Situé dans la Corne de l’Afrique, Djibouti est un corridor traditionnel entre Afrique et l’Asie. De nos jours, il est le point d’appui militaire le plus important du continent, même pour l’Europe.

Djibouti est l’un des plus petits pays d’Afrique. Situé à l’extrême pointe de la Corne de l’Afrique, son importance stratégique n’en est que plus grande. Bordant le Golfe d’Aden et possédant un immense port, il est considéré comme un pays de transit par excellence. Des personnes migrent depuis des millénaires, en passant par ce détroit, du continent africain vers la péninsule arabique et au-delà vers l’Asie.

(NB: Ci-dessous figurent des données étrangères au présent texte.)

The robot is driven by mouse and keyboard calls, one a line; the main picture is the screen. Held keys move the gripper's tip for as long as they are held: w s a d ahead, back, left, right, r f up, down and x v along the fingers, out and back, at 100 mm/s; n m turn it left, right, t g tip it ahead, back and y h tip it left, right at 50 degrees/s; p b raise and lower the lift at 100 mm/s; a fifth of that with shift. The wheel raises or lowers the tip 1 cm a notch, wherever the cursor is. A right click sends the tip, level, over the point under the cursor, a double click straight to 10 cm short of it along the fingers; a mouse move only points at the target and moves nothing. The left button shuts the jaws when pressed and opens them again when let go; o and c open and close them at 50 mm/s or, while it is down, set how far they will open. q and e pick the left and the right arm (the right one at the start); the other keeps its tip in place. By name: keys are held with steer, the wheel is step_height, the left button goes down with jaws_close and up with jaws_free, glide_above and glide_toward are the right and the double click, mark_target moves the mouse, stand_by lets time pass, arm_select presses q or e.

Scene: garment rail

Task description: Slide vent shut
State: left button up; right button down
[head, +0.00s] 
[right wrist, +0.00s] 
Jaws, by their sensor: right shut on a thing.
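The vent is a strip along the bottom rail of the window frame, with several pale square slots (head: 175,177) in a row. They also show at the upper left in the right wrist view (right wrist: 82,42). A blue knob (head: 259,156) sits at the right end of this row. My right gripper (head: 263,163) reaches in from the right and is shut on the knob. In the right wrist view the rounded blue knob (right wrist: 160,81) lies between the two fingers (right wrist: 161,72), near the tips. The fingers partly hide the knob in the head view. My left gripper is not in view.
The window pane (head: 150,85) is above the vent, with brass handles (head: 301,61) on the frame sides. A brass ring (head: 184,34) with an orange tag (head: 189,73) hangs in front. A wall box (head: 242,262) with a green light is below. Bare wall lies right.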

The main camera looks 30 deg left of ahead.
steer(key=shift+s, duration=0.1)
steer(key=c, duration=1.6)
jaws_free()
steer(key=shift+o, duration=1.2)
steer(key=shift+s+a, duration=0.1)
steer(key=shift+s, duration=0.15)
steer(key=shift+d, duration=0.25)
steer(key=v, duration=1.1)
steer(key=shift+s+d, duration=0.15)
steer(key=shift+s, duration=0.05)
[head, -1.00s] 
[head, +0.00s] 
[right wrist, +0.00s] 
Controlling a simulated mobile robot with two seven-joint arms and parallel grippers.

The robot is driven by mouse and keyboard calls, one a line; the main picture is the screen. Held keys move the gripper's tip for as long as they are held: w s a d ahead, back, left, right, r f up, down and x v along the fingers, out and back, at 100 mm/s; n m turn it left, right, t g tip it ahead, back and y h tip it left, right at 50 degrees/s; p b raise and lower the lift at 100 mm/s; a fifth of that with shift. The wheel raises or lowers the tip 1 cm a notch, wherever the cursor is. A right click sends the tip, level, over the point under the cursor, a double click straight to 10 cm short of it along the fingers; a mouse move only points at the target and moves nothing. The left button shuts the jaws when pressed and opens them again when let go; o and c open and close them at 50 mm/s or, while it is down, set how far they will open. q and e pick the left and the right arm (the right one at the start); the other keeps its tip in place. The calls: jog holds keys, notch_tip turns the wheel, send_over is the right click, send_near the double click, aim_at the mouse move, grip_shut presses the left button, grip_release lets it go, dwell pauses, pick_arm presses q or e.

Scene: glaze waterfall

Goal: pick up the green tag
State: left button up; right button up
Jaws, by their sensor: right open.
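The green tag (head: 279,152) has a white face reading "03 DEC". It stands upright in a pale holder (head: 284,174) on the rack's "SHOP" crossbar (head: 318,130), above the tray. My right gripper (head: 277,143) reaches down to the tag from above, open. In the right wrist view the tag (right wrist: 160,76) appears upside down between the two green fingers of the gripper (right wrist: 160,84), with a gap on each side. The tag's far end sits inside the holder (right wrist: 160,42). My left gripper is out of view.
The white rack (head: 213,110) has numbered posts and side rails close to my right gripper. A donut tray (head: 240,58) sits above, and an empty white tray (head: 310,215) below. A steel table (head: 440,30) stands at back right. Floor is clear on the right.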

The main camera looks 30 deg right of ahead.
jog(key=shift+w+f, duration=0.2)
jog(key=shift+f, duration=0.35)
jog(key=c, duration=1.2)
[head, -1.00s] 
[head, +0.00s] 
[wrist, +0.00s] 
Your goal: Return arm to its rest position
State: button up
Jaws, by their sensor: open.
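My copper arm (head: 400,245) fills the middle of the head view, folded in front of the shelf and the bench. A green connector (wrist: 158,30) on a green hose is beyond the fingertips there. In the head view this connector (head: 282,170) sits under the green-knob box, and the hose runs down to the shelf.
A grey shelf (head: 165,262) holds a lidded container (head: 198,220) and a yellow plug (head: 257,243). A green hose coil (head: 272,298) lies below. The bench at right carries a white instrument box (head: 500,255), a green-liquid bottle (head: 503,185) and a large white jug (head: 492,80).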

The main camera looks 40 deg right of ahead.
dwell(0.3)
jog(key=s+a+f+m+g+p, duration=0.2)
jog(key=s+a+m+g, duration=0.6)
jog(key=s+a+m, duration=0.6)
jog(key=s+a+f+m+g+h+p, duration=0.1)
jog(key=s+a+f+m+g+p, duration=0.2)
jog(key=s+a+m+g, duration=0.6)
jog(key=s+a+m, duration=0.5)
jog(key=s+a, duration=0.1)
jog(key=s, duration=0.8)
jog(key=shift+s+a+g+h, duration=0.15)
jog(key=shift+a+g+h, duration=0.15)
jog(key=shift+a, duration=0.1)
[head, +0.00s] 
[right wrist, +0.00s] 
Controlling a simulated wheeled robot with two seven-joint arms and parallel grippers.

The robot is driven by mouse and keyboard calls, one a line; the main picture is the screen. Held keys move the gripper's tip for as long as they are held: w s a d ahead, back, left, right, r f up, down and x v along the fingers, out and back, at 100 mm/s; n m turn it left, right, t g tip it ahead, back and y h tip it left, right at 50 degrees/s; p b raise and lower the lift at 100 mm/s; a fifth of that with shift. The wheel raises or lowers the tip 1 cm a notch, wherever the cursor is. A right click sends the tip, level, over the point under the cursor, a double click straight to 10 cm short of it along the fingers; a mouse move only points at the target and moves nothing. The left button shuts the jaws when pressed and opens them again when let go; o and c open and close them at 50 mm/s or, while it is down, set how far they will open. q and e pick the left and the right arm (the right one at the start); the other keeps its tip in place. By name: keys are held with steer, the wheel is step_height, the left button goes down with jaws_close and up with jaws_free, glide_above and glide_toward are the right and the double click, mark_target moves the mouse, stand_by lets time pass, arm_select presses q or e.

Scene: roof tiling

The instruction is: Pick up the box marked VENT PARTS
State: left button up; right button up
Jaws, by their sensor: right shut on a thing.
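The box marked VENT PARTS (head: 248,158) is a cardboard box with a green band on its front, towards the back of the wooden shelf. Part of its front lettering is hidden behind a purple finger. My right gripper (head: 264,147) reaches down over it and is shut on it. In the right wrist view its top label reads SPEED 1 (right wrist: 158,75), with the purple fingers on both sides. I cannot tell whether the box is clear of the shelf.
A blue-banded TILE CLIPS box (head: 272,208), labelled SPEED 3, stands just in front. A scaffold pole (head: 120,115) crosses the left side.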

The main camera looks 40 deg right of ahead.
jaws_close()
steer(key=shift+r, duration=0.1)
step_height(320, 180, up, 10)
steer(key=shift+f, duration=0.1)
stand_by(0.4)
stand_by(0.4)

Selon des indications de la Police locale, environ 300 migrant.es africain.nes essayent chaque jour de traverser la frontière djiboutienne, la majorité d’entre eux étant Ethiopien.nes. L’Organisation Internationale pour les Migrations (OIM) estime ce nombre à 20.000 par mois et a recensé environ 17.000 migrant.es à Djibouti début 2019 mais, pour ces derniers, l’extrémité de la Corne de l’Afrique n’est en général qu’un couloir de transit.

Avec le prolongement de la guerre civile au Yémen, déclarée officiellement en 2015, on aurait pu penser que ce flux migratoire se tarirait. Mais d’après les données du think tank local Regional Mixed Migration Secretariat (RMMS), qui enregistre des chiffres sur la migration et analyse des sources exclusivement pour la Corne de l’Afrique, l’année 2016 a constitué une année record pour les flux migratoires via le Golfe d’Aden : plus de 120.000 personnes ont rejoint la côte yéménite. 85% des arrivant.es étaient des Ethiopien.nes. 98% d’entre eux appartiennent à l’ethnie des Oromos. D’après Bram Frouws spécialiste de la migration au RMMS, les 2% restants sont des Erythréen.nes et des Somalien.nes. En 2018, au total 99.000 Africain.nes ont effectué la traversée vers le Yémen. En 2019, ils étaient déjà au mois de mai environ 75.000 à avoir effectué la même traversée. Les chiffres augmentent d’année en année, malgré les troubles liés aux conflits. En comparaison, en 2013 ils n’étaient que 65.000.

Les dernières estimations montrent qu’en 2018, environ 3.000 migrant.es sont mort.es noyé.es au cours de la traversée vers le Yémen. La guerre au Yémen rend de surcroît le débarquement sur la côte de ce pays très risquée : en janvier 2019, des miliciens ont ouvert le feu depuis le rivage sur une embarcation de migrant.es, tuant trente personnes. En 2017, une embarcation a été mitraillée depuis un hélicoptère, faisant 130 victimes.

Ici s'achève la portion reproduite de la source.